* _Directions for this task_
Extract from the entries below, exactly as given, only the lines from the line containing "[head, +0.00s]" to the line containing "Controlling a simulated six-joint", both lines included.

* _Given records_
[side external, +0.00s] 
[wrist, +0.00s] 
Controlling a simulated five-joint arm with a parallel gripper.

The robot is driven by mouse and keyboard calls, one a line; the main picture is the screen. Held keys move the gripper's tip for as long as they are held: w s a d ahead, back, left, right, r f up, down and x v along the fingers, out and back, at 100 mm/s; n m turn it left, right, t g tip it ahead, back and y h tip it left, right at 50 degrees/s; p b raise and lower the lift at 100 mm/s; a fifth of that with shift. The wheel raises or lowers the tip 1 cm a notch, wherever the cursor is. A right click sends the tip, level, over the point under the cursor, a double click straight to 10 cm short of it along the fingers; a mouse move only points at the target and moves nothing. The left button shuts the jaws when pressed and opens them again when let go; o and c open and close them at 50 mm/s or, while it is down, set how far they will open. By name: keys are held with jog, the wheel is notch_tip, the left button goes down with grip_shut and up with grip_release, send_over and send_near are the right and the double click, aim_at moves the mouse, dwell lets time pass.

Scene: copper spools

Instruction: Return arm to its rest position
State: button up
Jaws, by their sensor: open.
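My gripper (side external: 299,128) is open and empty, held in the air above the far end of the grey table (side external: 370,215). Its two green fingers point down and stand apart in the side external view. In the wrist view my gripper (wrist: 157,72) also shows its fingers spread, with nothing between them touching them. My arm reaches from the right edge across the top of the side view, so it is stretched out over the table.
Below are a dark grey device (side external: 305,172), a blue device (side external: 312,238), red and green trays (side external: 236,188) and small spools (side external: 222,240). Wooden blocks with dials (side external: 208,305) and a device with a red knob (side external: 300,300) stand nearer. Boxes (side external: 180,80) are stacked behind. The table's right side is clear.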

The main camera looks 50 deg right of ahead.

...

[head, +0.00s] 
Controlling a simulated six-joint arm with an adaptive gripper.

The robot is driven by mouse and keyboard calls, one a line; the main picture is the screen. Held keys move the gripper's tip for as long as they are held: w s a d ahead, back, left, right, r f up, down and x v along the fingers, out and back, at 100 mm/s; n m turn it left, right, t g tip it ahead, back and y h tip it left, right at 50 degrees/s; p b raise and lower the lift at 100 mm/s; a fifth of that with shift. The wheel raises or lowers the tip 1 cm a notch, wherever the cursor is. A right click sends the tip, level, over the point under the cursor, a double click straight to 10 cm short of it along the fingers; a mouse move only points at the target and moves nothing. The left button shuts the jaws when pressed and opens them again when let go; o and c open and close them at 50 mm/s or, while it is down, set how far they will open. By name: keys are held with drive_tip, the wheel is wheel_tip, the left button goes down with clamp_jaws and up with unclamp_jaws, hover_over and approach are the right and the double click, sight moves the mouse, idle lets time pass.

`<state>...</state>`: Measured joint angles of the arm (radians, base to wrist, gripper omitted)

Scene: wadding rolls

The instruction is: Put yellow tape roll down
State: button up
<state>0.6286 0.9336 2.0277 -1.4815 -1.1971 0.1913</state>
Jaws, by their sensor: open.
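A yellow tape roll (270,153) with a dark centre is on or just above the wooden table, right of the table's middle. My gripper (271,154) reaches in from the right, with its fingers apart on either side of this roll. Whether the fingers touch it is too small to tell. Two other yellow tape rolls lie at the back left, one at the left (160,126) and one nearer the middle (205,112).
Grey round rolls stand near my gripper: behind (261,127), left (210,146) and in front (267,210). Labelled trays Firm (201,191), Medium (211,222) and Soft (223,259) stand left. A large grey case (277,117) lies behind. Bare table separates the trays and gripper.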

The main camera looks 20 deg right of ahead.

--

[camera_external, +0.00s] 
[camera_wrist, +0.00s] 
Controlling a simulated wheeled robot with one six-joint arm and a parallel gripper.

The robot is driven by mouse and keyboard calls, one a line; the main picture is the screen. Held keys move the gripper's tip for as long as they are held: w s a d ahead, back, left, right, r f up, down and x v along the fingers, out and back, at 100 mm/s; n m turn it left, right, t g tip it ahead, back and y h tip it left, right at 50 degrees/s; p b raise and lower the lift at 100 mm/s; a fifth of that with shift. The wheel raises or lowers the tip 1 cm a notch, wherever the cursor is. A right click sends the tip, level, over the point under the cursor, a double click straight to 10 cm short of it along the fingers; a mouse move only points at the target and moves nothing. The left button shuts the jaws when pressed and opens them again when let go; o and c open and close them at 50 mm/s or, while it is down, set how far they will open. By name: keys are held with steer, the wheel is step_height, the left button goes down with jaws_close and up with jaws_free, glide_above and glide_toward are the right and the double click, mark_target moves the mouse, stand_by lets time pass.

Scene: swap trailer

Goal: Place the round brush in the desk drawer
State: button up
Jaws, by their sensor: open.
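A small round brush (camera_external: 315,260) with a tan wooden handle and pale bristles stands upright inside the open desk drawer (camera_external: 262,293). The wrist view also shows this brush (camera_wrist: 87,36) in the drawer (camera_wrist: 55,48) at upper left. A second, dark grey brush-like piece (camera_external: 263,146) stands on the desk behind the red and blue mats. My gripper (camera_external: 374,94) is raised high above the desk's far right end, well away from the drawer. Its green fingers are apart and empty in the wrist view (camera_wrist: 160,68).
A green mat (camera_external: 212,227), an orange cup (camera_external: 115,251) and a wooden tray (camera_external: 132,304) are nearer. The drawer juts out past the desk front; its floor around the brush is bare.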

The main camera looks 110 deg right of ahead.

* _Output below_
[head, +0.00s] 
Controlling a simulated six-joint arm with an adaptive gripper.

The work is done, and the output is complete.